> [WORK REQUIRED]: Repeat the lines below exactly as written, please, from the line with "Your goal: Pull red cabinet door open" to the line with "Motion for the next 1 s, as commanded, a", both lines included, and no others.

Robot episode rows
____

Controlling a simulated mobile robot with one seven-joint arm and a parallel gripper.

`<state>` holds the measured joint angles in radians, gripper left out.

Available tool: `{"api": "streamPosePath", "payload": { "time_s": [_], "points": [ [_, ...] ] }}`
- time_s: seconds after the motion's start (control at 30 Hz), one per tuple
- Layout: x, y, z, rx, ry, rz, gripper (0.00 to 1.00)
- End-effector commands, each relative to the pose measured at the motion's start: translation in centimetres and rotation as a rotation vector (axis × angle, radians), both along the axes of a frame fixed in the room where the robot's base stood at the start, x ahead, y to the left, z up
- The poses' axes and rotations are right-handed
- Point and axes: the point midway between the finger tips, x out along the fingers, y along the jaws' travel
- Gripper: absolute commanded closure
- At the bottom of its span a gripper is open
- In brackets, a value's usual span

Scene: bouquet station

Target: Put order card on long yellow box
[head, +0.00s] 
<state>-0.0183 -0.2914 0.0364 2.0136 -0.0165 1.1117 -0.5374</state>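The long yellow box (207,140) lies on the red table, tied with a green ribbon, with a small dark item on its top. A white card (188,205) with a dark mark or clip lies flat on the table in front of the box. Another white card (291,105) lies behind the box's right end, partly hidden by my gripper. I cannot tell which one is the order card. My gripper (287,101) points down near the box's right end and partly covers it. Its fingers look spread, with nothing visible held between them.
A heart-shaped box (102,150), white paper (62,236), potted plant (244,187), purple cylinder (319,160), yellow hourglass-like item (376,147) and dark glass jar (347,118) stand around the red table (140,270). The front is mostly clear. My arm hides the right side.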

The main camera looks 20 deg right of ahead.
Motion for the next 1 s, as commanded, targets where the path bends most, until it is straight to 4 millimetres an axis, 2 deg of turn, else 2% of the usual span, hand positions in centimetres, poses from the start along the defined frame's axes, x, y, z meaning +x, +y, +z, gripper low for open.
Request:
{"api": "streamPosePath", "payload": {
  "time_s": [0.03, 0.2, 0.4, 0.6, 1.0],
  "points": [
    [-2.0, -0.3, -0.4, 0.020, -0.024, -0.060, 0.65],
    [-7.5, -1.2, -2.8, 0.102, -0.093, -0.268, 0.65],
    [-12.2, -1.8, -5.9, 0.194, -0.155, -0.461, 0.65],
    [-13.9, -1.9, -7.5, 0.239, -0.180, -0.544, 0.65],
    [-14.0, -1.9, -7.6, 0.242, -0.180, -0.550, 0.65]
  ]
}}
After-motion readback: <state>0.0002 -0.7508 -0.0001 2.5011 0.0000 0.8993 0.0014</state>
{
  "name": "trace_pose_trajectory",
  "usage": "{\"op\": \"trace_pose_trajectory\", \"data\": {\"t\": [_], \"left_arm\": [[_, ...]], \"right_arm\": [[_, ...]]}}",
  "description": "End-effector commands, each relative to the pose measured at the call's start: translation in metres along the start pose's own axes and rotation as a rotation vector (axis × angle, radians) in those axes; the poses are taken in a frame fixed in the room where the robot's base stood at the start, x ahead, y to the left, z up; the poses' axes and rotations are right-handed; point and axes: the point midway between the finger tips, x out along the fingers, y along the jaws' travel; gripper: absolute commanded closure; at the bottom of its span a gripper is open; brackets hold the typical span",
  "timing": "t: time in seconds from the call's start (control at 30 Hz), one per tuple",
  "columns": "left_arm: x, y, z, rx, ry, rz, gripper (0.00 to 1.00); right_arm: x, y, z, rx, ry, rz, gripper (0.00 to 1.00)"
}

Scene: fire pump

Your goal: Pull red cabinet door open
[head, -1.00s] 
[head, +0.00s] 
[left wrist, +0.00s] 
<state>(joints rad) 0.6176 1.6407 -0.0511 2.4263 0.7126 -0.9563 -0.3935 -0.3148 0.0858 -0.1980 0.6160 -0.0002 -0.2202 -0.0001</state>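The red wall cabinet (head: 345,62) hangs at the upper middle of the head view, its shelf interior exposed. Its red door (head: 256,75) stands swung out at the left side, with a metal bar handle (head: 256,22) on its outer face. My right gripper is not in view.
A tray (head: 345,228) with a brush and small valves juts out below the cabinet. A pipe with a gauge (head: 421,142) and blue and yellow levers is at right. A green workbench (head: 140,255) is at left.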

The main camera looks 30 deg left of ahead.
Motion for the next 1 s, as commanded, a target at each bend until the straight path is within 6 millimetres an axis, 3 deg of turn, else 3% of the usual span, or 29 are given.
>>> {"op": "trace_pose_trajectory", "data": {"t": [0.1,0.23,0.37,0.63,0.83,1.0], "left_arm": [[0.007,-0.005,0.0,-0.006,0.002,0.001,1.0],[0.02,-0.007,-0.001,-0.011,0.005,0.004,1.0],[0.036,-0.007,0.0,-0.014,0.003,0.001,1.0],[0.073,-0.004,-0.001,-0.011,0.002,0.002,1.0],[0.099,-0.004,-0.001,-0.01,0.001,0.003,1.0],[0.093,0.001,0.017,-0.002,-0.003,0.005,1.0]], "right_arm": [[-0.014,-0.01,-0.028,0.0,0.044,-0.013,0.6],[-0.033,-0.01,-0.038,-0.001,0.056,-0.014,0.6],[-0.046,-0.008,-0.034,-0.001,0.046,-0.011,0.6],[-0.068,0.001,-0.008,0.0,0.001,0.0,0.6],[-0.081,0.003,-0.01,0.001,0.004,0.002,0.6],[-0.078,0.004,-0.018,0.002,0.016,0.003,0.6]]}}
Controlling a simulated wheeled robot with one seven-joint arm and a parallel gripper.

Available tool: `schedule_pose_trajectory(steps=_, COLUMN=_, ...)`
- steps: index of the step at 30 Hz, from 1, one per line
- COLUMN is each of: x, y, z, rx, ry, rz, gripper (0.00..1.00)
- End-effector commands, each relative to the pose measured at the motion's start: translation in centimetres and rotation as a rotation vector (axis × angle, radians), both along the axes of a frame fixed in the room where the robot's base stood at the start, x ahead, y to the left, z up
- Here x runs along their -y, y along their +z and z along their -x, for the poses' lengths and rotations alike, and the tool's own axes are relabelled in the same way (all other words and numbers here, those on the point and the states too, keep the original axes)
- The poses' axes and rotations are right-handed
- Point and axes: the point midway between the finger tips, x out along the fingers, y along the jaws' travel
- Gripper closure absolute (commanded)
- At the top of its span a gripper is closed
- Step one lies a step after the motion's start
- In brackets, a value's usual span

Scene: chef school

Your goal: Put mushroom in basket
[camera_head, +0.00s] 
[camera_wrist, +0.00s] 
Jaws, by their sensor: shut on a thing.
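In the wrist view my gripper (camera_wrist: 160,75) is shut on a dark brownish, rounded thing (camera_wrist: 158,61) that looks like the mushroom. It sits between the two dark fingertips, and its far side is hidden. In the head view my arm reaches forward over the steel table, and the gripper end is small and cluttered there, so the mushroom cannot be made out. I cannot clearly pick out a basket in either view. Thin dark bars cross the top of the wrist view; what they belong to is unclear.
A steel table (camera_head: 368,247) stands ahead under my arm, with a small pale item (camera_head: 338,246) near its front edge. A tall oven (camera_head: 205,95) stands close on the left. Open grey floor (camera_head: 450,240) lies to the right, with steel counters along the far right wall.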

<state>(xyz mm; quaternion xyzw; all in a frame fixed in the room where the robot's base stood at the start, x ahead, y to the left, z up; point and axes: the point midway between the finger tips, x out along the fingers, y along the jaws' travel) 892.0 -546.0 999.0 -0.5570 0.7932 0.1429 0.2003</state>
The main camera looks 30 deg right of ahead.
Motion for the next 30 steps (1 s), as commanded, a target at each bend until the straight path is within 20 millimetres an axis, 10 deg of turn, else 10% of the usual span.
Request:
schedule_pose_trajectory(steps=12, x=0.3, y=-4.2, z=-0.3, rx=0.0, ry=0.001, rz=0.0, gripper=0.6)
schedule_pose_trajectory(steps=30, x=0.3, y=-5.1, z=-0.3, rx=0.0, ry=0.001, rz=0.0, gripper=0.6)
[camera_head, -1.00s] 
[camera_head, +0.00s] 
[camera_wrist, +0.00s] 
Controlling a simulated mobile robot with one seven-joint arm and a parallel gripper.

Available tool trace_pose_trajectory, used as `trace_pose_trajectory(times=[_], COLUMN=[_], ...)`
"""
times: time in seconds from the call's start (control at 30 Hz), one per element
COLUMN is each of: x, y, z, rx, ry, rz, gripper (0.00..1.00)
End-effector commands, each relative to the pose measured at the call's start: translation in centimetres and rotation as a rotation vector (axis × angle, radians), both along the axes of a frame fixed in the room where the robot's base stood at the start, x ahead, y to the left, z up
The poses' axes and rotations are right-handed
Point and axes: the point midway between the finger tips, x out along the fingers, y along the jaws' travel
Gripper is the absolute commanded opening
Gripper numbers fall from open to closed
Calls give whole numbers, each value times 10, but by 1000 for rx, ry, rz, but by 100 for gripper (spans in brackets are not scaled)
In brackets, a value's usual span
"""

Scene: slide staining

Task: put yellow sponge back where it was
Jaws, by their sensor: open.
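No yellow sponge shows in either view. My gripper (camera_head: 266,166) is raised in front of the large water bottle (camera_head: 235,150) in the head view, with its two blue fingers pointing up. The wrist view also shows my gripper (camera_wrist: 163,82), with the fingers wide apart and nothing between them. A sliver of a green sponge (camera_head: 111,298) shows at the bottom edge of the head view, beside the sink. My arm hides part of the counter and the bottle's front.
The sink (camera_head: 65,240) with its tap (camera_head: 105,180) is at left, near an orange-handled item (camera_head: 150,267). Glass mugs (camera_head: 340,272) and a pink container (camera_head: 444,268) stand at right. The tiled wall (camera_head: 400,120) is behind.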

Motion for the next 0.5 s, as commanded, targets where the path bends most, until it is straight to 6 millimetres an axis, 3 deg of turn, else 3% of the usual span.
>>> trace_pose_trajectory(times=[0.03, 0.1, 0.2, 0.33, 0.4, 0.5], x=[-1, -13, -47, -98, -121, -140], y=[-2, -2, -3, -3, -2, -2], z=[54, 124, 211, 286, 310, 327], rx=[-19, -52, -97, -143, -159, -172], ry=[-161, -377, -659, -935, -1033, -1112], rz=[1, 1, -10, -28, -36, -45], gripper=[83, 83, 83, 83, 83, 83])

____

> [EXERCISE RESULT]:
Your goal: Pull red cabinet door open
[head, -1.00s] 
[head, +0.00s] 
[left wrist, +0.00s] 
<state>(joints rad) 0.6176 1.6407 -0.0511 2.4263 0.7126 -0.9563 -0.3935 -0.3148 0.0858 -0.1980 0.6160 -0.0002 -0.2202 -0.0001</state>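The red wall cabinet (head: 345,62) hangs at the upper middle of the head view, its shelf interior exposed. Its red door (head: 256,75) stands swung out at the left side, with a metal bar handle (head: 256,22) on its outer face. My right gripper is not in view.
A tray (head: 345,228) with a brush and small valves juts out below the cabinet. A pipe with a gauge (head: 421,142) and blue and yellow levers is at right. A green workbench (head: 140,255) is at left.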

The main camera looks 30 deg left of ahead.
Motion for the next 1 s, as commanded, a target at each bend until the straight path is within 6 millimetres an axis, 3 deg of turn, else 3% of the usual span, or 29 are given.

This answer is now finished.